Graffiti3 : Compact Theory Libraries for Automated Mathematical Discovery

We study automated conjecturing: the computer-assisted generation of human-readable symbolic statements intended for expert inspection and subsequent proof or refutation. We formalize conjecture generation as theory selection over a finite, evolving evidence base represented by a streaming invariant table, whose rows (objects) and columns (invariants, predicates, and derived features) expand as new constructions and counterexamples are discovered. We present Graffiti3 , a domain-agnostic engine that converts such tables into a compact theory library: a budgeted, nonredundant set of snapshot-true bounds, implications, and structural annotations drawn from a controlled grammar. Candidate statements are produced by optimization and then filtered and ranked by explicit simplicity criteria together with dominance-style redundancy elimination, yielding a small library designed for iterative questioning, counterexample search, and downstream deductive work.
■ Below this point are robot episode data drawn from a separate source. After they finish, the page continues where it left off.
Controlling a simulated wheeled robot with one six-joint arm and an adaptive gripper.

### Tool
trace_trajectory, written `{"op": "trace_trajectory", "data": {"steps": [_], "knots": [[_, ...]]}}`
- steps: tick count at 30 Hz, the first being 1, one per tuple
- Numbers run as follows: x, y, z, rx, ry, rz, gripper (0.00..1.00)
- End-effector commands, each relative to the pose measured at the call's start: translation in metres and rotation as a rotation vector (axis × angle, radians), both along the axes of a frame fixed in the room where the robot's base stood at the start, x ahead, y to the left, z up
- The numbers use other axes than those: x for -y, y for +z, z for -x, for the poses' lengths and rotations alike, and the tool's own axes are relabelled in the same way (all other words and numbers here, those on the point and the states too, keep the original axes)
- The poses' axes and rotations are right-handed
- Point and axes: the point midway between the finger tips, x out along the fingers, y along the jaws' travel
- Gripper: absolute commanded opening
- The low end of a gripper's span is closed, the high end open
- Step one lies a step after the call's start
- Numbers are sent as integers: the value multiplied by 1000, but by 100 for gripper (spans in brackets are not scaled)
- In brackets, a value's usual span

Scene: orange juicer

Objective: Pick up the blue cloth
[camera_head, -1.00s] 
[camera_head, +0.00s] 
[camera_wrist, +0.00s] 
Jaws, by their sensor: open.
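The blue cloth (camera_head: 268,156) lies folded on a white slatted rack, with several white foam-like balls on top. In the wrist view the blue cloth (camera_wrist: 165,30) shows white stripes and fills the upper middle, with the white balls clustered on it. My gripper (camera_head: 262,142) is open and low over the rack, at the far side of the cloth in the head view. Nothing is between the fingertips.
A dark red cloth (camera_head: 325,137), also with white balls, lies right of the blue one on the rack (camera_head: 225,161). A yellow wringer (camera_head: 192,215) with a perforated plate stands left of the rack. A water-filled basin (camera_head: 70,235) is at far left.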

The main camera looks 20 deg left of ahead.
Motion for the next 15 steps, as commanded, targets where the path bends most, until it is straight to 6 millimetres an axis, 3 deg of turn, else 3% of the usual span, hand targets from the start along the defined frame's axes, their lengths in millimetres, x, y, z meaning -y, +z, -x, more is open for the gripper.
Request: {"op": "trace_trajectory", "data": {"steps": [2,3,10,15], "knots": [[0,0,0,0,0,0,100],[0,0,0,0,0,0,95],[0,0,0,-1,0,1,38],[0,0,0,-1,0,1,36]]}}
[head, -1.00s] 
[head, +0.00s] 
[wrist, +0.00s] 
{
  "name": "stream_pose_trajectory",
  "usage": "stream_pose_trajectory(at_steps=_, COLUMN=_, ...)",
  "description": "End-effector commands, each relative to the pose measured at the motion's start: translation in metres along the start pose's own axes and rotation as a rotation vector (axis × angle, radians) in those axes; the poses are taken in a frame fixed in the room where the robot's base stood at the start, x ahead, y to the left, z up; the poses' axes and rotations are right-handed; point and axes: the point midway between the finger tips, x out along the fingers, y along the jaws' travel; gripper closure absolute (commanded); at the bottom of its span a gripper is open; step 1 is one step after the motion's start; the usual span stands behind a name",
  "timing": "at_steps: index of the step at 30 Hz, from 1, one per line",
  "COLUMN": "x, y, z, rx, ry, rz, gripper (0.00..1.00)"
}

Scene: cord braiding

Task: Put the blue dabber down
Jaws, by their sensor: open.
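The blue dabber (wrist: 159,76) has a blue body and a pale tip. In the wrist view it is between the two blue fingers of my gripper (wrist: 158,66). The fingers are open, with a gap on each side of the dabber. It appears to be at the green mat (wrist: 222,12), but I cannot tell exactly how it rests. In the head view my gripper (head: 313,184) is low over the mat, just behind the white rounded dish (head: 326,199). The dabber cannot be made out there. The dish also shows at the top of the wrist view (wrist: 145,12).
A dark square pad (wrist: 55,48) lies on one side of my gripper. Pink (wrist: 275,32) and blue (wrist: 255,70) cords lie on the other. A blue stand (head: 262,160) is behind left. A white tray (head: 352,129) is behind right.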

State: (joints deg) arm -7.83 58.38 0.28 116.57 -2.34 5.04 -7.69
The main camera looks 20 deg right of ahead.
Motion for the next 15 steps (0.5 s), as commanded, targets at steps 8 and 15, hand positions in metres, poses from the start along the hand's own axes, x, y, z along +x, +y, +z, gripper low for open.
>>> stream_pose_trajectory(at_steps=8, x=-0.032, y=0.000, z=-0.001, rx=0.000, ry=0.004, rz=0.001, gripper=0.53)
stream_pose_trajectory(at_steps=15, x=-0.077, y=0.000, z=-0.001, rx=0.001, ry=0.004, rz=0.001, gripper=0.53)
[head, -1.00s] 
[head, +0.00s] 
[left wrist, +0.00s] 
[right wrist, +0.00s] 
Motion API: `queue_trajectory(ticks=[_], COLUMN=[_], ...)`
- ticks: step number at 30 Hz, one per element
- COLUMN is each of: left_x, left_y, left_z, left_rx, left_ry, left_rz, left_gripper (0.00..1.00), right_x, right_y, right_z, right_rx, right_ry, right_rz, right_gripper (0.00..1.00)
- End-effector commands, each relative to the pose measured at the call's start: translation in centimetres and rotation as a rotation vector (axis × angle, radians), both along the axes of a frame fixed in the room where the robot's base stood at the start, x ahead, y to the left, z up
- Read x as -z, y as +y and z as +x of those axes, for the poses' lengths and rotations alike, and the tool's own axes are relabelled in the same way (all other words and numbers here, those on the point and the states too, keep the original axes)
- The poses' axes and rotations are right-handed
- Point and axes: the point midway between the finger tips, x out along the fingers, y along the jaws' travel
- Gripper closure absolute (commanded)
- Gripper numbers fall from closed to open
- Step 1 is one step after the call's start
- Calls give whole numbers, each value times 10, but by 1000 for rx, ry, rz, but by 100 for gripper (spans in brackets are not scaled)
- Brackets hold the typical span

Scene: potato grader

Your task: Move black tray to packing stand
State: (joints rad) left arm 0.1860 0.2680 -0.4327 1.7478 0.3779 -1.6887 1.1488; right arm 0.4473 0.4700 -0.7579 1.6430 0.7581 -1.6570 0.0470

To support such reasoning, Graffiti3 augments conjectures with short sufficient conditions that explain equality and near-equality regimes, exhaustively verifies each output in the current snapshot, and treats conjectures as provisional until they survive targeted counterexample search or are proved. We also describe a hybrid workflow in which a large language model proposes derived features and narrative summaries while Graffiti3 provides deterministic validation and theory selection. In integer arithmetic, we prove two conjectures produced by this workflow, yielding characterizations of squarefree integers. We demonstrate the methodology on finite groups, knot theory, and a Calabi–Yau hypersurface census, and we revisit graph-theoretic conjectures from the predecessor system TxGraffiti, recalling open problems and reporting new ones.